Q&A: El Dorado adds investigator to handle rising elder abuse cases
Jan 07, 2013 (The Sacramento Bee - McClatchy-Tribune Information Services via COMTEX) --
Nationally, the statistics are alarming: According to the National Institute of Justice, as many as one in 10 older adults is abused, although only a small fraction of victims ever reports that abuse to authorities.
Most of the abuse occurs in the person's own home. Warning signs can hint at a wide range of problems. Caregivers can allow an older person to languish with bed sores, poor hygiene, inadequate nutrition and unpaid bills. Or family members can coerce their elderly loved one into transferring money or property.
Concerned that its cases of elder abuse are on the rise -- up by 9 percent in the past year -- the El Dorado County Sheriff's Office recently added an investigator specifically assigned to look into cases of physical and financial abuse among the county's 28,000 residents age 65 and older.
Sheriff's spokesman Lt. Tim Becker discussed the issue.
Is there a typical elder abuse case that your office sees repeatedly
It can be everything from physical abuse and domestic violence to stealing older people's Social Security checks to extorting money in Internet or phone scams, like when someone calls claiming to be their grandchild.
Last month, an elderly person here in the county mailed $10,000 in $100 bills to someone he didn't know because he believed his grandson was locked up in a Mexican prison and needed his help.
Does the Sheriff's Office know why elder abuse cases are on the rise in the county
We don't really know why. It may be because the agency is classifying elder abuse better now. We're collecting the data better. But we do seem to see more of it now, and it just wrenches your heart.
Why do so few elderly victims complain about the abuse themselves
We usually get calls from their neighbors or their relatives. Sometimes, the situation isn't cut-and-dried. It may not seem too clear to the older person.

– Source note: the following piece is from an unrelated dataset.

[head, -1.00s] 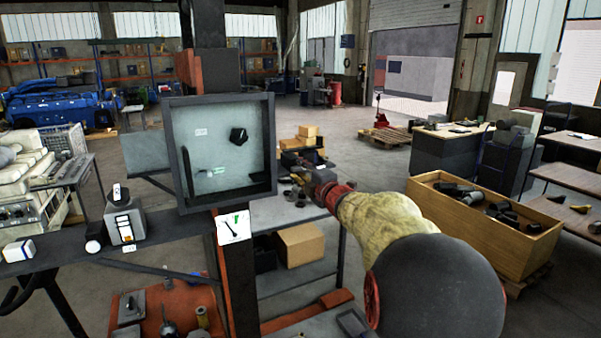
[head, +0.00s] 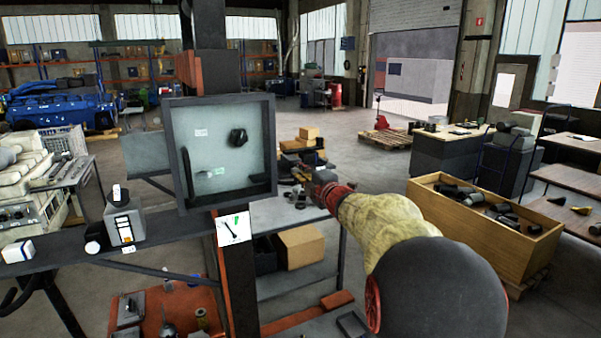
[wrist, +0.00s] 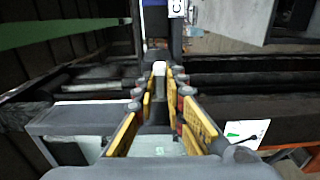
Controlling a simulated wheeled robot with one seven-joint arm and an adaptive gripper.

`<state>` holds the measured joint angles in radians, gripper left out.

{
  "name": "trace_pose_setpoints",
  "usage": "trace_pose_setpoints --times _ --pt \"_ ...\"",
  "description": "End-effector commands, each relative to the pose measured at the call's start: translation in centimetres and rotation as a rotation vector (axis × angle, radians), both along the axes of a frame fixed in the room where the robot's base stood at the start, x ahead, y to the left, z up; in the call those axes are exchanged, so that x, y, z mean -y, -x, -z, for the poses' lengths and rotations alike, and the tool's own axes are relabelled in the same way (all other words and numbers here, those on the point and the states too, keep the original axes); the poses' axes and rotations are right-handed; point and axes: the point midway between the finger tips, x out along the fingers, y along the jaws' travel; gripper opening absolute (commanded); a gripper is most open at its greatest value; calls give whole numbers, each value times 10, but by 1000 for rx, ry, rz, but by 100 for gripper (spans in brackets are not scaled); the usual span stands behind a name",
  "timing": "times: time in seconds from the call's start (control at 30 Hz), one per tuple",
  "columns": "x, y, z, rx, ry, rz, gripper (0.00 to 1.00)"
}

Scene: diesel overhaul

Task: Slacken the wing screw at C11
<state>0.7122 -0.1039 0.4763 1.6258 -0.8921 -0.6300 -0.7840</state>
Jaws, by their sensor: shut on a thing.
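My gripper (wrist: 165,88) fills the middle of the wrist view, its yellow-padded fingers closed in on a small pale piece (wrist: 158,69) at the tips. The piece is mostly hidden, and I cannot tell whether it is the wing screw. A tag starting with "C" (wrist: 178,8) is cut off beyond the tips, so C11 cannot be read. The box holds a black knob (head: 238,137) and a small green label.
A card with a green mark (head: 233,228) hangs below the box and also shows in the wrist view (wrist: 246,132). A grey device (head: 125,224) stands on the dark beam at left. A wooden crate (head: 490,240) of dark parts is at right. Open floor lies behind.

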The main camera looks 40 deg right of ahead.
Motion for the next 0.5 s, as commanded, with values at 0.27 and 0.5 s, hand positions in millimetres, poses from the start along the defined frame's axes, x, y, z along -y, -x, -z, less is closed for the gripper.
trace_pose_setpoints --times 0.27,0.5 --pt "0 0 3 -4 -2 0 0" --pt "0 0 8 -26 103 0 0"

You'll see elderly people living by themselves. Someone befriends them ... (like) a distant relative or a local resident, and then the older person seems to be manipulated after that, especially financially.
We had an elderly man who was living by himself, and a younger man befriended him. The younger man ended up moving in and running the show. But when investigators checked, the older man said everything was OK. Maybe he didn't want to do anything to upset the younger man or maybe he didn't want to be alone.
Financial scams by phone and mail have been around forever, but are you finding now that the elderly are hit with a lot of email scams, too
We see so much more of it now. Maybe it's because we're better connected.